高速道路リニューアルプロジェクトは、さまざまな課題に対応し、構造物を最新技術で補修・補強する取り組みである。建築当初と同等、あるいはそれ以上の性能や機能を回復することで、高速道路を長期にわたり健全に保つことを目的としている。高速道路をより安全に利用し続けるためには、こうした工事は不可避である。
NEXCO中日本によれば、2024年3月時点で供用から30年以上経過した高速道路は約60%に達しており、さらに50年以上経過した高速道路は約30%を占める。2034年には50年以上経過した道路の割合が約50%を超える見込みである。これは、日常的に通行するドライバーにとって、目に見えないリスクが確実に積み重なっていることを意味する。舗装のわずかなひび割れや橋梁の微細な変形も、長期的には走行安全性に影響を及ぼす可能性がある。
そのため、工事中に事故が発生しても、中止するわけにはいかない。老朽道路の安全を維持する取り組みは、単なる工事ではなく、ドライバーが日常的に感じる「安心して走れる道」を守る社会的責務である。
とはいえ、工事による事故や渋滞のリスクにも注意が必要である。岡谷JCT周辺の工事は今後も続く見込みで、渋滞や事故の発生も十分に想定される。こうした状況では、ドライバーの心理的負担も無視できない。実際に、前方不注意や追突などの事故は、車線規制や渋滞で生じる苛立ちが一因となる場合もある。

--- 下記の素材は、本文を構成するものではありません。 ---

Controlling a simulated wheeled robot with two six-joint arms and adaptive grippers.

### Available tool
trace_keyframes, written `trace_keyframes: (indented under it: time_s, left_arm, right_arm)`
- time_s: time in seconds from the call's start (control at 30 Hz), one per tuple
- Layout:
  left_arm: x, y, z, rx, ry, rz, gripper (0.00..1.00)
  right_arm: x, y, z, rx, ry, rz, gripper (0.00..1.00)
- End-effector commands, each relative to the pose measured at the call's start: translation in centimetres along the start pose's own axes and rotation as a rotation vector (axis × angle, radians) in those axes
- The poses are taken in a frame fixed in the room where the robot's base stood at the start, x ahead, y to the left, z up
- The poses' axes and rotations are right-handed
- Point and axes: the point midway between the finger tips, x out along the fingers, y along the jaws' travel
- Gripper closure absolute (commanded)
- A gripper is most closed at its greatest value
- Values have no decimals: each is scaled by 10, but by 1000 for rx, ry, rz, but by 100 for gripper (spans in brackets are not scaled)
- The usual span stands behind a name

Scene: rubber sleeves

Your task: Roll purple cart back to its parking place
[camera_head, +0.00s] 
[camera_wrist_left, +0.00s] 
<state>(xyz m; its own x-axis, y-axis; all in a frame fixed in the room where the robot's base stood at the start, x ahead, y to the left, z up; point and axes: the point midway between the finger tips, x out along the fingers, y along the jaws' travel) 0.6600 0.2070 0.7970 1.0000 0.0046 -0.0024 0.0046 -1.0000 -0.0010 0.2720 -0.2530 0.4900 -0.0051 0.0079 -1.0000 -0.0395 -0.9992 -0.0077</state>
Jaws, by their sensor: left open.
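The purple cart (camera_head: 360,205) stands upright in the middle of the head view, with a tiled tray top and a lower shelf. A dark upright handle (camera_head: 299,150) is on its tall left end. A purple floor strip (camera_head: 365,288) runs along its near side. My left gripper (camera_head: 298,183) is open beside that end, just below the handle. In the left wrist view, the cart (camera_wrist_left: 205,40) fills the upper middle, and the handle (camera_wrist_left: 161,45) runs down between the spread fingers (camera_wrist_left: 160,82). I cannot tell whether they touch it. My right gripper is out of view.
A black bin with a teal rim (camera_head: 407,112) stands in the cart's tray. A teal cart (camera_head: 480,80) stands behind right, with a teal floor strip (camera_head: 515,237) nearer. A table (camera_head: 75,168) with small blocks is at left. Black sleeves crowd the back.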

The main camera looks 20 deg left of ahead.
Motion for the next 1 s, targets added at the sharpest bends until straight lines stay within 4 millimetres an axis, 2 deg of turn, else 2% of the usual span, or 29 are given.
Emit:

NEXCO中日本は、こうした渋滞に関する注意喚起をTVCMで行い、ウェブサイトではリニューアル工事の最新情報や渋滞情報を随時提供している。さらに、迂回によってポイントが得られる「渋滞回避サンクスキャンペーン」や、一般道を迂回して再度高速道路に流入した場合でも通行料金が高くならないよう調整する「一般道迂回にともなう通行料金調整」といった施策も行われている。これらは、単なる利便性向上策ではなく、心理的負担の軽減や安全運転を促す工夫であり、老朽道路の安全維持を支える重要な取り組みである。